WRITTEN REQUEST: State only the count of lines in the listing below that hold "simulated".

DATA EXCERPTS:
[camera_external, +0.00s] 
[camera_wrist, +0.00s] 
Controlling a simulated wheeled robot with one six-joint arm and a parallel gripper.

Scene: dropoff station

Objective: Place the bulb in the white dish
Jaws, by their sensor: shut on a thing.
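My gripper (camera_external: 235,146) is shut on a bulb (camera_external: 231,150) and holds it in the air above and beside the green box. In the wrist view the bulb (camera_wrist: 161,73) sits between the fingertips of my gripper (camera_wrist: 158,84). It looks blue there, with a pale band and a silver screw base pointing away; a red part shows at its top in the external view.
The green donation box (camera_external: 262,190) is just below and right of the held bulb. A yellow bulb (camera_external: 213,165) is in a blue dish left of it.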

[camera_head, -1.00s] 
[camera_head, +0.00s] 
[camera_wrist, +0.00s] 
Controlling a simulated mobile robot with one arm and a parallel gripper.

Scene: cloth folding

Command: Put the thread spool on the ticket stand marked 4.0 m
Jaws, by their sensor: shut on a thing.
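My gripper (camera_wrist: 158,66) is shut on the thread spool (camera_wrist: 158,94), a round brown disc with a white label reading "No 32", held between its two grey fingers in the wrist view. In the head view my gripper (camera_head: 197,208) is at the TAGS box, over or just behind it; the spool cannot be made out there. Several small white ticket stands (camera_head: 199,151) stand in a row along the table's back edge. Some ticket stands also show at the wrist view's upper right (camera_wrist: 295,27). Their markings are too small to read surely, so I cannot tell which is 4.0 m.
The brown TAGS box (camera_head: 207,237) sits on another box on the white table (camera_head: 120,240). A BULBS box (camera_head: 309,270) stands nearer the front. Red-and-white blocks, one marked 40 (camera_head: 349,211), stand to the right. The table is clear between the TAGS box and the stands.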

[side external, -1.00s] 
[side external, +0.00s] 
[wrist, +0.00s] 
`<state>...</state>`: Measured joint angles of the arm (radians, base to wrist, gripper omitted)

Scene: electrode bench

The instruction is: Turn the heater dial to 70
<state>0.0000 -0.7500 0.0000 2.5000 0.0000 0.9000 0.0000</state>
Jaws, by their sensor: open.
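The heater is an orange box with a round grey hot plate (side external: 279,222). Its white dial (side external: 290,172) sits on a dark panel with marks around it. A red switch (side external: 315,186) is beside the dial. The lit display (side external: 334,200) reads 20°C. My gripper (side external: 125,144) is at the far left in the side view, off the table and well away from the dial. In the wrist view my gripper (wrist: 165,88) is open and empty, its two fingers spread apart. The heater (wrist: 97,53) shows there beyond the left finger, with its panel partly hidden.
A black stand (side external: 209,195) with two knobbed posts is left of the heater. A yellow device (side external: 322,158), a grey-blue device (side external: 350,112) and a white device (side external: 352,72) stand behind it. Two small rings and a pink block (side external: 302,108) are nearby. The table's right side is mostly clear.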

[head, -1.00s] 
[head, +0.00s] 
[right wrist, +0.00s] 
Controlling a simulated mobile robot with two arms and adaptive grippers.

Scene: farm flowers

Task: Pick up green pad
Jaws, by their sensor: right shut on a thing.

SOLUTION TO THIS PROBLEM: 3